Ruble declines despite Central Bank rate hike

December 16, 2014 04:11 pm | Updated November 27, 2021 06:56 pm IST - MOSCOW

People walk past a sign advertising currency exchange rates in Moscow, Russia on Monday.

People walk past a sign advertising currency exchange rates in Moscow, Russia on Monday.

After a massive overnight rate hike by Russia’s Central Bank, the ruble staged a two-hour rally Tuesday morning before rolling back to new historic lows.

The surprise Central Bank decision to raise the rate to 17 per cent from 10.5 per cent came in the early hours on Tuesday in a desperate attempt to prop up the troubled currency. It’s the biggest interest rate hike since 1998, the year when Russia defaulted on its sovereign bonds.

The move was meant to make it expensive for currency traders to buy rubles and sell them on the market.

The ruble in the morning regained almost all of its losses from Monday’s 10 per cent decline, the biggest fall since the 1998 economic meltdown. But it rolled back and was down 3 per cent at 66 to the dollar by noon in Moscow (0900GMT).

Central Bank chairwoman Elvira Nabiullina said in televised comments on Tuesday that the decision should stem inflation and encourage Russians to open ruble-denominated deposits.

Ms. Nabiullina conceded that the ruble’s value will not be immediately influenced by the rate hike and said it will take the ruble “some time” before it finds a fair value.

The ruble has lost half of its value this year and the decline intensified in the past months as the economy came under pressure from Western sanctions and plunging oil prices.

“With these steps, the Central Bank is looking to bring stability back to the (foreign exchange) market, which has been behaving irrationally over the last few weeks,” Moscow-based investment bank Sberbank-CIB said in a morning note. “This state of affairs required extraordinary measures from the Central Bank and such measures have now been taken.”

Neil Shearing, a chief economist for emerging markets at London-based Capital Economics, said in a note on Tuesday that the hike does not eliminate the risks to the currency such as the prices of oil and will cause “a further tightening of credit conditions for households and businesses and a deeper downturn in the real economy in 2015.”

Demand for durable goods, an overwhelming majority of which is imported, shot up in the past months as major retailers have announced upcoming price hikes. Major automotive dealers, for one, are reporting sales up 15 to 30 per cent in November, according to RIA Novosti news agency.
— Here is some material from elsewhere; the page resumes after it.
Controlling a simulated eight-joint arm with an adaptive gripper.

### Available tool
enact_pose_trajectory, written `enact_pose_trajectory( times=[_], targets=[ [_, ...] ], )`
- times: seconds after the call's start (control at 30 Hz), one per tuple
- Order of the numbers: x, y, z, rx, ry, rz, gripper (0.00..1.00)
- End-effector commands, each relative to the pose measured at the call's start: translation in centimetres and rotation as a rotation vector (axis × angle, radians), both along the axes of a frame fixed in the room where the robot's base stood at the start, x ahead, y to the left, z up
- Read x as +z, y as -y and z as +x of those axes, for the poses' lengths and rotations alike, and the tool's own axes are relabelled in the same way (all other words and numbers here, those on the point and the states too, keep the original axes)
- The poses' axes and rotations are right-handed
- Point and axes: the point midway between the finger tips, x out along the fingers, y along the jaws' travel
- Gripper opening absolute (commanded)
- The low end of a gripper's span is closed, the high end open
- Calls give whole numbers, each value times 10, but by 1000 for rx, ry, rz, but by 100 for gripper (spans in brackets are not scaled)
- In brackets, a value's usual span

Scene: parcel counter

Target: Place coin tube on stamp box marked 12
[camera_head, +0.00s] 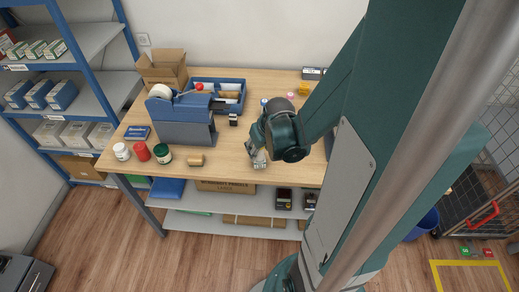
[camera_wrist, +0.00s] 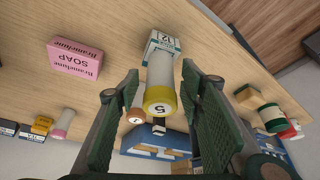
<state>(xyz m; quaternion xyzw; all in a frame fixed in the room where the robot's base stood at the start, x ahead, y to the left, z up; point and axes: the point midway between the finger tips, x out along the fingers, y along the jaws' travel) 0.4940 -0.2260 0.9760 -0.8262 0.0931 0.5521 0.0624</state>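In the wrist view a white coin tube (camera_wrist: 160,80) with a yellow rim and a 5 on its near end lies between my fingers. Its far end meets the stamp box marked 12 (camera_wrist: 164,41), white with teal edging; the tube appears to stand on it, though the contact is partly hidden. My gripper (camera_wrist: 159,72) is open around the tube, with a visible gap on each side. In the head view my gripper (camera_head: 257,156) points down near the counter's front edge, largely hiding the tube and box.
A pink soap box (camera_wrist: 76,62) lies on the counter beside the stamp box. An orange-rimmed tube (camera_wrist: 134,113) and a pink-ended one (camera_wrist: 62,123) stand nearby.

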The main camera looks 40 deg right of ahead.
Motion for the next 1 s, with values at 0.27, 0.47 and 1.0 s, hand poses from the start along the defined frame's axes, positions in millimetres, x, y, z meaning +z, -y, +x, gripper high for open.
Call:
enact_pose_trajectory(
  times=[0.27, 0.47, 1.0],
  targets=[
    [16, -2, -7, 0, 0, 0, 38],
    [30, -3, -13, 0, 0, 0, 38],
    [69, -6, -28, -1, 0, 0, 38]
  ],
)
Russian stocks were moderately declining Tuesday morning with the MICEX benchmark 1.5 per cent lower, reflecting the rate hike’s pressure on businesses.

A decline in the price of oil has weighed heavily on the Russian economy as Russia depends on oil revenue and lacks the diversification to withstand severe economic downturns. The average price of a barrel of oil has dropped below $56 from a summer high of $107. The government recently downgraded its forecast for next year, predicting that the economy will sink into recession.

Russia’s largest oil company Rosneft late last week raised 625 billion rubles ($9.5 billion) in bonds at yields below those on equivalent government securities. The Central Bank approved the securities to serve as collateral in a Monday ruble auction, meaning bondholders will have access to central bank cash.

Market watchers blamed the deal for fuelling the decline on Monday.

The company, however, denied allegations that it was dumping rubles because of the economic situation, saying that it does this “exclusively for attracting financing for its projects in Russia” and pledged that “not a single ruble... will be used to buy foreign currency.”

The central bank has gradually raised the rate from 5.5 per cent early this year. Last Thursday, it tried unsuccessfully to stem the ruble’s slide by boosting its key rate by 1 percentage point to 10.5 per cent.

The rate increase, although it can help stabilize the ruble, could spell serious economic troubles ahead, making it more expensive for companies to borrow funds.

Alexei Kudrin, Russia’s finance minister in 2000-2011, said on Twitter following the rate hike that “the fall of the ruble and the stock market is not just a reaction to low oil prices and the sanctions but also (a show of) distrust to economic policies of the government.”

Kudrin added that the rate hike “should be followed by government measures to raise investor confidence in the Russian economy.” He did not say what steps he advocated.